Interaction:Any adjacent blank spaces in the input values are replaced with single blank spaces before comparison.
USE_MATCHDEF
specifies that comparisons are to be made between the match codes of the input values and the match codes of the DATA values in the scheme.
Interactions:Specifying USE_MATCHDEF enables the options LOCALE=, MATCHDEF=, and SENSITIVITY=, which can be used to override the default values that might be stored in the scheme.

A transformation occurs when the match code of an input value is identical to the match code of a DATA value in the scheme.

The value of the SCHEME_LOOKUP= option is stored in the scheme as a meta option. This specifies a default lookup method when the scheme is applied.
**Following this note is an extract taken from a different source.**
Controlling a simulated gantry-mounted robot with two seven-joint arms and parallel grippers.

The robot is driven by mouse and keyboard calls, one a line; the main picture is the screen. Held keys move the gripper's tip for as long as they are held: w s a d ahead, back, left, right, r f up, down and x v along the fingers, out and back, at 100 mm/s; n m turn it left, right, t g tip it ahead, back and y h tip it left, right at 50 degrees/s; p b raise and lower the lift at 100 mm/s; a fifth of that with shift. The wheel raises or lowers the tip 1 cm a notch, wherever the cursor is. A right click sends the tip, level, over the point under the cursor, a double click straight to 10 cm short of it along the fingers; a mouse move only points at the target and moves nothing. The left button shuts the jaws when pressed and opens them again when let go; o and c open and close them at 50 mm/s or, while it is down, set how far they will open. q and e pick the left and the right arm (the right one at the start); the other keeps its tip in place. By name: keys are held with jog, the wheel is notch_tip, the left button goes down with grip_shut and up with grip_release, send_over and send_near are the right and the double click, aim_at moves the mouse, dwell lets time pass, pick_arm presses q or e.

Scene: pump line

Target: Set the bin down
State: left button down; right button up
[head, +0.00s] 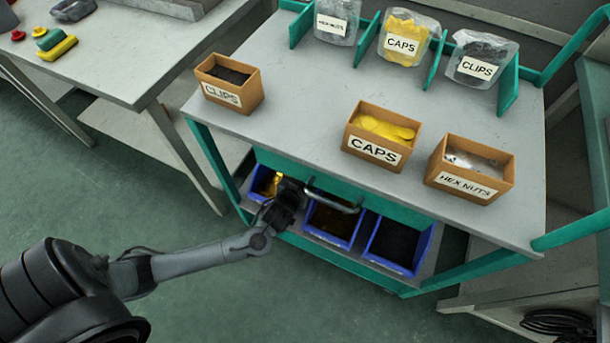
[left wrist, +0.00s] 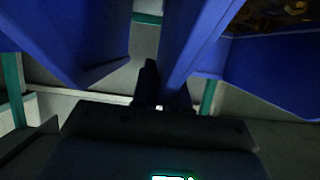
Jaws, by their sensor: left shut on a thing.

The default supplied by this meta option is superseded by a lookup method that is specified in the APPLY statement, or in the DQSCHEMEAPPLY function or CALL routine.
See:Meta Options for additional information.
SENSITIVITY=sensitivity-level
determines the amount of information that is included in the match codes that are generated during the creation and perhaps the application of the scheme. The value of the SENSITIVITY= option is stored in the scheme as a meta option. This provides a default sensitivity value when the scheme is applied.
Higher sensitivity values generate match codes that contain more information. These match codes generally result in the following:
  • fewer matches
  • greater number of clusters
  • fewer values in each cluster
Default:85
Interactions:The default value supplied by this meta option is superseded by a sensitivity value specified in the APPLY statement, or in the DQSCHEMEAPPLY CALL routine.

This meta option is used at apply time only when SCHEME_LOOKUP= MATCHDEF.

See:Meta Options for additional information.
VAR=input-character-variable
specifies the input character variable that is analyzed and transformed. The maximum length of input values is 1024 bytes.